Ses relations avec le monde du marché de l’art sont dignes d’un « je t’aime moi non plus ». Certains invoquent à ce sujet sa maladresse, voire sa malice. « Il voulait contrôler le marché. Beaucoup de marchands craignaient de lui montrer certaines choses. On dit de lui qu’il manœuvrait pour casser les ventes », déplore cet observateur. C’est la sensation qu’ont eue les frères Robert et Richard Pardo alors qu’ils cherchaient à vendre à l’étranger la Fuite en Égypte de Nicolas Poussin.  « Pierre Rosenberg a toujours été le point de passage des grosses transactions avec les musées étrangers. Lorsque nous avons voulu vendre au Getty deux tableaux de Jean-François de Troy, il a révélé au musée notre prix coûtant. J’avais essayé de le vendre à 6 millions de francs et j’ai dû baisser fortement mon prix. Il a cassé mon image », raconte Richard Pardo. Pierre Rosenberg n’a pas perdu de son emprise. « La peur des marchands relève des réflexes d’autrefois, se défend-il. Aujourd’hui, le propriétaire d’un tableau ne peut être lésé.

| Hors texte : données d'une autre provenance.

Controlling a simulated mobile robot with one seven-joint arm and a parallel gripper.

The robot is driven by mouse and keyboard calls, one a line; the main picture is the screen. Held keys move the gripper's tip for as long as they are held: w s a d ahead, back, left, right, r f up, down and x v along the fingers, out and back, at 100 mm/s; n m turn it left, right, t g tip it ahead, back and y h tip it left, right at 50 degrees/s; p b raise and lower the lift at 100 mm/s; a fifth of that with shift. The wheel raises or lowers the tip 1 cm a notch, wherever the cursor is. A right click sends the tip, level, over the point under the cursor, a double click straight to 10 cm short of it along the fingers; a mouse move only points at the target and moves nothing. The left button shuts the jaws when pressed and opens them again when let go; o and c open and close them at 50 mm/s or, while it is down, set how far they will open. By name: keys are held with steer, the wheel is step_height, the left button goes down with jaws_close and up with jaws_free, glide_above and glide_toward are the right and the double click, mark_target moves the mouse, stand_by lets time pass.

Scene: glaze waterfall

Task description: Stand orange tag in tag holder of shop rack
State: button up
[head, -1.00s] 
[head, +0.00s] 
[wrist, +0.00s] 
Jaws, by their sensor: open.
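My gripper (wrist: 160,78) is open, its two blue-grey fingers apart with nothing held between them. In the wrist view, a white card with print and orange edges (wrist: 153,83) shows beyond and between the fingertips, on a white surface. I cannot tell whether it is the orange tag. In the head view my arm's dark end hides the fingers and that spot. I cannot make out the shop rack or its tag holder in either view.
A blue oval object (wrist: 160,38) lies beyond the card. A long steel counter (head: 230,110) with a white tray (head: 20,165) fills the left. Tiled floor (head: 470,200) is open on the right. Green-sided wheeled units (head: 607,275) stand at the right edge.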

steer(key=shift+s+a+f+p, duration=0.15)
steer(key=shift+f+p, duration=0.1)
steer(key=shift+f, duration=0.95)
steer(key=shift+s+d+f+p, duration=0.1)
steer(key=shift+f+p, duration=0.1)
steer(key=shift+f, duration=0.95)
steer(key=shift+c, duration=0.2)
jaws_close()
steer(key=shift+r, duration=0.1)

La France a basculé d’un système protectionniste à un système libéral. » Cette sentence de « retraité » messied à un homme dont le jugement fait toujours loi.

Pierre Rosenberg en six dates

1936 : Naissance à Paris. 1962 : Arrivée au département des Peintures du Musée du Louvre. 1994 : Direction du Louvre. 1994-1995 : Exposition « Nicolas Poussin » au Grand Palais. 1995 : Entrée à l’Académie française. 2001 : Départ du Louvre.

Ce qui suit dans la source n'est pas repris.